Living as part of technology’s social network also exposes young people to all kinds of media. I wonder sometimes if the ability to access information too quickly supersedes opportunities for personal, original thought. For instance, I’ve watched young student teachers create lesson plans by going straight to the Internet instead of considering their students’ needs and their own abilities.
It cannot go without mention that living in the social network presents young people with challenging dilemmas about materialism. They are targets for advertising, each keystroke personalizing the ads appearing on their screens. And how easy a trap to fall into. How easy to want that now, and with a click it is yours, arriving on your doorstep almost immediately. M.T. Anderson’s Feed is coming true.
But beware the other greater dangers of Now. Dangers that affect YA authors in particular. Now can be so powerful for teens it may blot out possible futures. I am thinking of Whaley’s Cullen and Zarr’s Jill whose college plans become stymied by their present circumstances. Clay and Hannah in Jay Asher’s Thirteen Reasons Why exist so in the present moment the tension in this novel blows through the roof! This novel gave me the only delicious migraine I ever had as I read on into the wee hours of the morning, unable, myself to leave the present moment for a rested tomorrow. In Thirteen Reasons Why, Clay receives a box of tapes from Hannah, who has recently committed suicide; on these tapes Hannah explains to thirteen people, including Clay, how they played a role in her death. Her two rules: You listen. And: You pass it on. [To the next person on the list.]
The tapes are so compelling they become all-consuming for Clay. All through the night, he keeps listening until, finally, after mailing the tapes on, [SPOILER AHEAD!] he encounters another student fading ghostlike from the social scene, and he must decide whether to acknowledge her. This final scene is haunting to read because Asher has built to it in a way that the very atoms in the air of that present moment are singing. Clay is a character who uses the power of now to grow. Hannah, on the other hand, so absorbed in the angst of her situation, cannot see beyond it. Hence the challenge to YA authors.

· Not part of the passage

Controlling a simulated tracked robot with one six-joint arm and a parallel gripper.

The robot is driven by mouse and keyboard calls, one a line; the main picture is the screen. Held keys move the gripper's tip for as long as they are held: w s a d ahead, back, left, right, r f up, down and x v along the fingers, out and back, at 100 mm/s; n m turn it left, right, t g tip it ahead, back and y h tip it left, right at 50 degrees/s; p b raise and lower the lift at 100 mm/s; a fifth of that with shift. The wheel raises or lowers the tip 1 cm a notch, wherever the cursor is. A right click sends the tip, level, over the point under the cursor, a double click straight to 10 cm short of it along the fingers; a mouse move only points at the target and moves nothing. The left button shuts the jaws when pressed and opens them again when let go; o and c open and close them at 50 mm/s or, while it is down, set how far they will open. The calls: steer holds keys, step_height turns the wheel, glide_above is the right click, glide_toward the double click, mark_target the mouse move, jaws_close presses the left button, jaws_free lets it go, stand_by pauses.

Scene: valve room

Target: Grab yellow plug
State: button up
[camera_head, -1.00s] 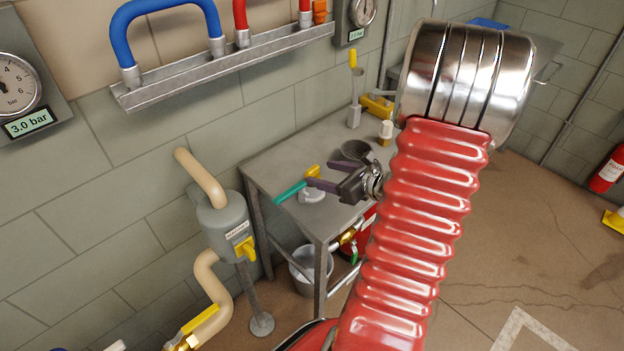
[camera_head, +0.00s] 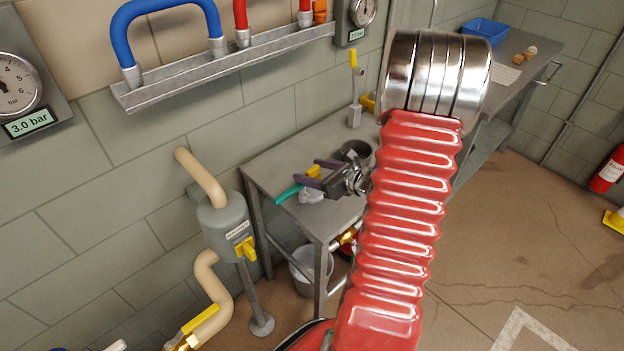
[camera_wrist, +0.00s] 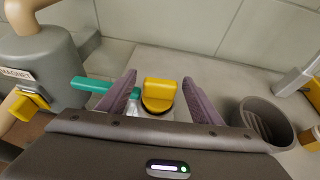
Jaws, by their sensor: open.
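The yellow plug (camera_wrist: 158,95) stands on the grey metal table, with a dark ring at its base. It sits between the two purple fingers of my gripper (camera_wrist: 158,84) in the wrist view, with visible gaps on both sides. In the head view the yellow plug (camera_head: 313,171) shows just beyond the fingers of my gripper (camera_head: 319,174), partly hidden by them. My gripper is open and holds nothing. I cannot tell how far its fingertips are above the table.
A teal-handled tool (camera_wrist: 90,85) lies left of the plug. A dark cup (camera_wrist: 263,122) stands close to the right finger. A grey tank (camera_head: 224,222) with beige pipes is left of the table (camera_head: 262,166). A wall is behind. A blue bin (camera_head: 486,31) is on the far bench.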

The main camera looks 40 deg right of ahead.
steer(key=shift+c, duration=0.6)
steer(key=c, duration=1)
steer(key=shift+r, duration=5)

To write in the present moment, but aim just high of its horizon so young adult readers might glimpse their way to the future. Jay Asher does this and more. Though Hannah is lost to the Now, Clay gives readers a glimpse of Now’s power to grow the next moment. And Asher’s vehicle of Hannah’s cassette tapes does an amazing job of bringing the past to bear on the present as well.
In Invitations to the World, Richard Peck describes YA Lit. as being “on a collision course with our readers’ most deeply held beliefs”, as testing the boundaries of those beliefs. If young adults believe in the Now, YA Lit. explores that territory, but also acknowledges what lies beyond that. It challenges Present Moment Beliefs like: Young people don’t die and Rules don’t apply to us, so that in the long run the young adult reader sees we are all, Hannah and Clay both, held responsible for the consequences of our actions.